● Objective
Restate the material word for word and leave out anything that is a picture.

################

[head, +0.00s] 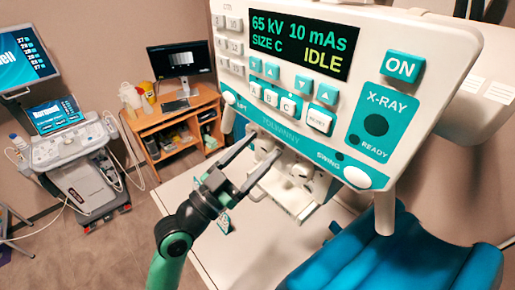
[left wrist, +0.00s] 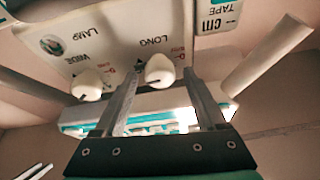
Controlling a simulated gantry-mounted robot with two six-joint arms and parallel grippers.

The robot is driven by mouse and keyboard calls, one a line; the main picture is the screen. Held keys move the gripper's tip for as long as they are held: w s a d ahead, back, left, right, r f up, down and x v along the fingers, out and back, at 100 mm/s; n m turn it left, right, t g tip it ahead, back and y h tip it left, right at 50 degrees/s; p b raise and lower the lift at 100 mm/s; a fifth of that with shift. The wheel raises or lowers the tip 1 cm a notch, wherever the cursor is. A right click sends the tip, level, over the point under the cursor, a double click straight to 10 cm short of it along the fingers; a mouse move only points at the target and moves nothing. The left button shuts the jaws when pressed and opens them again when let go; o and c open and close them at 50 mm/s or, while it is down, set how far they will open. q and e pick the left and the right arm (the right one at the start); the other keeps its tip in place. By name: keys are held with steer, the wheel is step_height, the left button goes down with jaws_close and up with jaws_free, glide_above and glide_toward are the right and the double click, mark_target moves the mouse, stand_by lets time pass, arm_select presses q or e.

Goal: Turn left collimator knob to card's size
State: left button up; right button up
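The console (head: 412,38) display reads 65 kV, 10 mAs, SIZE C, IDLE. Under it sits the white collimator, with two round white knobs. The left knob (head: 264,150), labelled LONG, also shows in the left wrist view (left wrist: 160,70), where the labels are upside down. The other knob, labelled WIDE (left wrist: 88,84), is beside it. My left gripper (head: 265,146) is open, its fingertips on either side of the LONG knob; contact cannot be told. Its fingers (left wrist: 162,76) also show in the wrist view. A small teal-and-white card-like piece (head: 226,223) is partly hidden behind my left arm. My right gripper is out of view.
A pale table (head: 262,240) lies below the collimator. A blue padded seat (head: 385,258) is at the lower right. A wooden desk (head: 172,120) with a monitor and an ultrasound cart (head: 70,150) stand farther back at left. A TAPE label (left wrist: 218,18) is near the LONG knob.

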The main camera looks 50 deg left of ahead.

################

● Exercise solution
[head, +0.00s] 
[left wrist, +0.00s] 
Controlling a simulated gantry-mounted robot with two six-joint arms and parallel grippers.

The robot is driven by mouse and keyboard calls, one a line; the main picture is the screen. Held keys move the gripper's tip for as long as they are held: w s a d ahead, back, left, right, r f up, down and x v along the fingers, out and back, at 100 mm/s; n m turn it left, right, t g tip it ahead, back and y h tip it left, right at 50 degrees/s; p b raise and lower the lift at 100 mm/s; a fifth of that with shift. The wheel raises or lowers the tip 1 cm a notch, wherever the cursor is. A right click sends the tip, level, over the point under the cursor, a double click straight to 10 cm short of it along the fingers; a mouse move only points at the target and moves nothing. The left button shuts the jaws when pressed and opens them again when let go; o and c open and close them at 50 mm/s or, while it is down, set how far they will open. q and e pick the left and the right arm (the right one at the start); the other keeps its tip in place. By name: keys are held with steer, the wheel is step_height, the left button goes down with jaws_close and up with jaws_free, glide_above and glide_toward are the right and the double click, mark_target moves the mouse, stand_by lets time pass, arm_select presses q or e.

Goal: Turn left collimator knob to card's size
State: left button up; right button up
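The console (head: 412,38) display reads 65 kV, 10 mAs, SIZE C, IDLE. Under it sits the white collimator, with two round white knobs. The left knob (head: 264,150), labelled LONG, also shows in the left wrist view (left wrist: 160,70), where the labels are upside down. The other knob, labelled WIDE (left wrist: 88,84), is beside it. My left gripper (head: 265,146) is open, its fingertips on either side of the LONG knob; contact cannot be told. Its fingers (left wrist: 162,76) also show in the wrist view. A small teal-and-white card-like piece (head: 226,223) is partly hidden behind my left arm. My right gripper is out of view.
A pale table (head: 262,240) lies below the collimator. A blue padded seat (head: 385,258) is at the lower right. A wooden desk (head: 172,120) with a monitor and an ultrasound cart (head: 70,150) stand farther back at left. A TAPE label (left wrist: 218,18) is near the LONG knob.

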The main camera looks 50 deg left of ahead.

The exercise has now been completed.